Forscht und lehrt mit Esprit: Leon Max Lederman Foto: getty

Dieser Tage hat wieder einmal der Begriff »Gottesteilchen« Hochkonjunktur, den viele Physiker mit Hingabe hassen. Wenn es um das lang gesuchte Higgs-Boson geht, das die Forscher am Teilchenbeschleuniger CERN in Genf langsam, aber sicher einkreisen, kommt man um die religiöse Metapher nicht herum. Ihr Urheber allerdings ist nicht etwa ein Journalist, sondern der Teilchenphysiker Leon Lederman, Nobelpreisträger und Autor eines Buches dieses Namens: The God Particle (deutsche Ausgabe: Das schöpferische Teilchen).

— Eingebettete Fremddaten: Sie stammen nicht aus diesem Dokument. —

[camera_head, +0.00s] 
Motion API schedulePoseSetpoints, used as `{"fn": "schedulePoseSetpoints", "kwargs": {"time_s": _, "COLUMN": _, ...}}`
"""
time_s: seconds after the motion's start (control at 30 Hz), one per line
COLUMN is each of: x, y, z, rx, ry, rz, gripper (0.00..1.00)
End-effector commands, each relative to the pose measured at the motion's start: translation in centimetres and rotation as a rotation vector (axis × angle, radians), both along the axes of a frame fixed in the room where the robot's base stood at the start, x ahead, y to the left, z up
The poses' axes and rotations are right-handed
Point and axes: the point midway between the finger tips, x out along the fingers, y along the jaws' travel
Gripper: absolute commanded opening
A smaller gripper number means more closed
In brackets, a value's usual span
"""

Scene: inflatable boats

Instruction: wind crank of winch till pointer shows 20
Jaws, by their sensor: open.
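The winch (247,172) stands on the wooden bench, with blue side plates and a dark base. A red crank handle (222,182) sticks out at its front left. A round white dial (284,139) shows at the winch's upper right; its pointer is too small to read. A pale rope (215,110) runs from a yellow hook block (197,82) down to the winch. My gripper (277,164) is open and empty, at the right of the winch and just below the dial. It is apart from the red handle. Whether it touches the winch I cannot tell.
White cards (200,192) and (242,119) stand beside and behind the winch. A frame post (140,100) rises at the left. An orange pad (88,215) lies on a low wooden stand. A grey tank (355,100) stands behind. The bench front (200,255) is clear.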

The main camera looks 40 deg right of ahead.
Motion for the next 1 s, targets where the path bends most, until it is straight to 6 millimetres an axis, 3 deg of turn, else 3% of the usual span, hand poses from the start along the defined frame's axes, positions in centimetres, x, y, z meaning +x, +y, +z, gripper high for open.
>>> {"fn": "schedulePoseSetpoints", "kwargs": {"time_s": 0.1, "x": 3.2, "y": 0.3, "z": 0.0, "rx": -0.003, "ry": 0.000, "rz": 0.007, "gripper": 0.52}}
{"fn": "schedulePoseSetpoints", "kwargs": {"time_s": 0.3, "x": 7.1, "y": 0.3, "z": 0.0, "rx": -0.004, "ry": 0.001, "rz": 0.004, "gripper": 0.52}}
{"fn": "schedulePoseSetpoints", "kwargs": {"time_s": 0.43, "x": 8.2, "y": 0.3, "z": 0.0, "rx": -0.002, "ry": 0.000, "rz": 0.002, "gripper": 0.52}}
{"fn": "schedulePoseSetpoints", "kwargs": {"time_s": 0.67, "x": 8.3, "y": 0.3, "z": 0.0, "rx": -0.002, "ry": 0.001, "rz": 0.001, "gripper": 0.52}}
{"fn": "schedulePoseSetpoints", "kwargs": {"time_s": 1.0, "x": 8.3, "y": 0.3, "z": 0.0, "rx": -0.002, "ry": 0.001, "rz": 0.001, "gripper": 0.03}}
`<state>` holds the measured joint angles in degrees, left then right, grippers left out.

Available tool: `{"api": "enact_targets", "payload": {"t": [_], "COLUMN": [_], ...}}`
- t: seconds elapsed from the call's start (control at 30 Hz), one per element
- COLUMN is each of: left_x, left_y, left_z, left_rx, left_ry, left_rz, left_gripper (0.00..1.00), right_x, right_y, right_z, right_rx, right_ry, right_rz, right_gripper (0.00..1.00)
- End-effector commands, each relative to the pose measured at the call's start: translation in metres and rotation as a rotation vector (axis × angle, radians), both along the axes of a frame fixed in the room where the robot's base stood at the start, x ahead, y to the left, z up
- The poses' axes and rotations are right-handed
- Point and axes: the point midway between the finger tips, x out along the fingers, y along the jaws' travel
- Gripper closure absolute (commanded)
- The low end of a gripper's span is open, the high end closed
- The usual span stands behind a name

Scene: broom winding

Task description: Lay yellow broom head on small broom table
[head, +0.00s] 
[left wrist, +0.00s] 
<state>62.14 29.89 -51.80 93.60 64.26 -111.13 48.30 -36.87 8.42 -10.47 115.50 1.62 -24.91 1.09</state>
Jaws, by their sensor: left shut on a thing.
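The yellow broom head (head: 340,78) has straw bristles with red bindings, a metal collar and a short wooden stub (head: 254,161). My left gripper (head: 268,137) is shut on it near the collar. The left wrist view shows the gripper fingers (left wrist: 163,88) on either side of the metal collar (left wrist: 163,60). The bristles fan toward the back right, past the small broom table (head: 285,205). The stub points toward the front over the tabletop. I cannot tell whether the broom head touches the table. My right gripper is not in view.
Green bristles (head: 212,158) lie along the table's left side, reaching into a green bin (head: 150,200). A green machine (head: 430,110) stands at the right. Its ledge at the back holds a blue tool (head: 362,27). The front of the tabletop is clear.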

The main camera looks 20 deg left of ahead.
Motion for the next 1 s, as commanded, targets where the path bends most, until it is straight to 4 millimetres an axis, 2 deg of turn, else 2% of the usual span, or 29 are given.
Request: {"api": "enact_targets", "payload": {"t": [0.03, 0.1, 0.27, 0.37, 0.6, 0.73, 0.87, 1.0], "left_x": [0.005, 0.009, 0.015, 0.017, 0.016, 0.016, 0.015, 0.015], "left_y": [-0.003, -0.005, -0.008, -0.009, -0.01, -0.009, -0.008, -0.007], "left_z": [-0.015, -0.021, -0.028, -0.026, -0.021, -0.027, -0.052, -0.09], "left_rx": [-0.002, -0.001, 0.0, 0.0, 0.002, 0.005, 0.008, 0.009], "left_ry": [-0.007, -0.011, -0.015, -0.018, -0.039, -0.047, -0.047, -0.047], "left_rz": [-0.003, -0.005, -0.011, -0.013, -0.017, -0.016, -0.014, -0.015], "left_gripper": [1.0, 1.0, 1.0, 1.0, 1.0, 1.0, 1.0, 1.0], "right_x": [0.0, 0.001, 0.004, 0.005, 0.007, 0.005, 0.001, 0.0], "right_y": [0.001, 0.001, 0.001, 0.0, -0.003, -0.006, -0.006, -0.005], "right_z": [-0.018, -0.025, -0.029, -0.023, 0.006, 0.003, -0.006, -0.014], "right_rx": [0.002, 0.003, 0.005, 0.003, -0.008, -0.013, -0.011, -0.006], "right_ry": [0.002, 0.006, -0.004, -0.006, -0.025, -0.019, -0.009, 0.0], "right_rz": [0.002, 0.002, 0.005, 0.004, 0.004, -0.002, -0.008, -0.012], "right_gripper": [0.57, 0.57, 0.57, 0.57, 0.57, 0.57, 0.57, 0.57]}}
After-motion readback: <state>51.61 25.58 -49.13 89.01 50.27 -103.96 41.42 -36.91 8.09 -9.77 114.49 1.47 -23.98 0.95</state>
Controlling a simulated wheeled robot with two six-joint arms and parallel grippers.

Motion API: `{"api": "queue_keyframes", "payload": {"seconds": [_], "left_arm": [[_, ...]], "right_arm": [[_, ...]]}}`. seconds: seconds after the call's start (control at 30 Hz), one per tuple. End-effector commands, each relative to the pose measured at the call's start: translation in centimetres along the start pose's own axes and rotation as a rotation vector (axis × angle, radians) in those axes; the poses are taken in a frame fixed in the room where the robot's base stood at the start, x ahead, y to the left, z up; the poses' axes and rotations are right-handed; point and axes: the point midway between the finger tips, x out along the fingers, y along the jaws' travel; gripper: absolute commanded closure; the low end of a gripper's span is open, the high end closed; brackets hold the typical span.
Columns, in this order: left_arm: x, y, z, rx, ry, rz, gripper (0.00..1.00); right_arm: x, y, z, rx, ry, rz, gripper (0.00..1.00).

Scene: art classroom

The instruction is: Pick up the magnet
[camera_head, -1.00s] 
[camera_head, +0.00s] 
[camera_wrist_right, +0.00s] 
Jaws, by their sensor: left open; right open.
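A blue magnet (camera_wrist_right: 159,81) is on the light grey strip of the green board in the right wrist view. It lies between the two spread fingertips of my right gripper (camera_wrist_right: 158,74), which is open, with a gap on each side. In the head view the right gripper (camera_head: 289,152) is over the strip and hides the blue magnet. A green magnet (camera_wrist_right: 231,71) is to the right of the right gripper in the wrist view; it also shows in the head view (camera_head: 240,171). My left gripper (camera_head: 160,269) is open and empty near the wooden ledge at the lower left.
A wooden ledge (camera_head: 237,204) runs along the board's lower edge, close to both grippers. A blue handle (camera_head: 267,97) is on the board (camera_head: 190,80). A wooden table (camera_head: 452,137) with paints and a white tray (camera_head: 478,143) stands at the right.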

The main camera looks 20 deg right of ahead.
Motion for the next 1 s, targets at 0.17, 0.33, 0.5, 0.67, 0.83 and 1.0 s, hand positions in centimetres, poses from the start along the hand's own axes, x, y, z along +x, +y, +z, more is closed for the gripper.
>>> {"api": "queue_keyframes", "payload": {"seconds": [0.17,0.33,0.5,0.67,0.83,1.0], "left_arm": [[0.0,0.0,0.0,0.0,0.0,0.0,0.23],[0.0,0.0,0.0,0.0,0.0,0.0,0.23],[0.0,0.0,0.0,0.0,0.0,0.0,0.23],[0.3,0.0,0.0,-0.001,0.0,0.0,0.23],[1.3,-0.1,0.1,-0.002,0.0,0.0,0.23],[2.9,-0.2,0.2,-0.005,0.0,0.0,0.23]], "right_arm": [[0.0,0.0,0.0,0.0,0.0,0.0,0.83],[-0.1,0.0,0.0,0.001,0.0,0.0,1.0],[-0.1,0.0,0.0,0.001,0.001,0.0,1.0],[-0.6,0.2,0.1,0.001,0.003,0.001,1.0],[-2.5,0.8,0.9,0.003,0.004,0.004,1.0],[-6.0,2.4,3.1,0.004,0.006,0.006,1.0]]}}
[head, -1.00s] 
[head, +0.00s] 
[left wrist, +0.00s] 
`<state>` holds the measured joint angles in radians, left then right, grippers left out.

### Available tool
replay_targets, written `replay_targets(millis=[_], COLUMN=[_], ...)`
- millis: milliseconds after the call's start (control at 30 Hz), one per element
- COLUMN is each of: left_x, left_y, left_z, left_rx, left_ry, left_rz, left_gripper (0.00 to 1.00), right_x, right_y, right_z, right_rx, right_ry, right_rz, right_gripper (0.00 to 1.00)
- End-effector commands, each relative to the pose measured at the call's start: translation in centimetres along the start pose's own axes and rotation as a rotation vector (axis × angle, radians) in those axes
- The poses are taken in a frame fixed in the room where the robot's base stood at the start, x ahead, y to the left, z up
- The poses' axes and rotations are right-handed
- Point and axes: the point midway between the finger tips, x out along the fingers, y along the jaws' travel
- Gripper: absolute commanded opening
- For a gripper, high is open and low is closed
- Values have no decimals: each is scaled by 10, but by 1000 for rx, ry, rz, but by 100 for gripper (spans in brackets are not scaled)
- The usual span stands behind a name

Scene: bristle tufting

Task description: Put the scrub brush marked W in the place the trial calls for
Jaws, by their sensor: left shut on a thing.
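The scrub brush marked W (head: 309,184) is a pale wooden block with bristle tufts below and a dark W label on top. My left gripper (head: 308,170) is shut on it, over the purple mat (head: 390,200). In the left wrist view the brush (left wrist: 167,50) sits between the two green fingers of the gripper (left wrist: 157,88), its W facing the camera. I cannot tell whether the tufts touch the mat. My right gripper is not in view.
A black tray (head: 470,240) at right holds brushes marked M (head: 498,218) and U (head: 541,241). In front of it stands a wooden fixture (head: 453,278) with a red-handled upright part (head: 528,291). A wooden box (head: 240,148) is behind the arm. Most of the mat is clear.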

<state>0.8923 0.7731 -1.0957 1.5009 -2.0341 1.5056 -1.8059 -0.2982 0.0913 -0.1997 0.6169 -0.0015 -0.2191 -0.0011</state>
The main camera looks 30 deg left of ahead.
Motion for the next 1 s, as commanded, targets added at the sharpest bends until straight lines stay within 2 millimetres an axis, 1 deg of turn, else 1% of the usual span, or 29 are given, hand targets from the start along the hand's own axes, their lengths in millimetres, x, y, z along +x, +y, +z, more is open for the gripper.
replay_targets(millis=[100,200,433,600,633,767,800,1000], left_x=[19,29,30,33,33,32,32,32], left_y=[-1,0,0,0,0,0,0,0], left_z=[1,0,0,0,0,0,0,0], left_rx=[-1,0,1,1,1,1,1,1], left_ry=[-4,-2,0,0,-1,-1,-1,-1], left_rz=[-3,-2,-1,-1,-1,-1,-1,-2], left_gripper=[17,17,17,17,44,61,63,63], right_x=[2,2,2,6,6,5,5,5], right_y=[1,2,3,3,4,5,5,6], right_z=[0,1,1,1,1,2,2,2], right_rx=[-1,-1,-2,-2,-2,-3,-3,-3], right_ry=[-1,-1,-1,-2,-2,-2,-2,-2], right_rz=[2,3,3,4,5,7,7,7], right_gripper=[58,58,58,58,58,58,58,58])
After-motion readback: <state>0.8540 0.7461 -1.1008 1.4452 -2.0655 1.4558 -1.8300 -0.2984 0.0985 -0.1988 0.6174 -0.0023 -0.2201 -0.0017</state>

Leon Max Lederman erblickte am 15. Juli 1922 das Licht von New York. Seine Eltern waren russisch-jüdische Emigranten und sicher nicht wohlhabend: Leons Vater betrieb eine kleine Wäscherei. Obwohl – oder weil – er von einfacher manueller Arbeit lebte, legte Leons Vater von Anfang an Wert auf Bildung. Für Lederman war Bildung die Eintrittskarte zum Amerikanischen Traum – ein Motiv, das ihn bis heute begleitet, nun allerdings nicht mehr als Empfänger, sondern als Vermittler vor allem physikalischen Wissens.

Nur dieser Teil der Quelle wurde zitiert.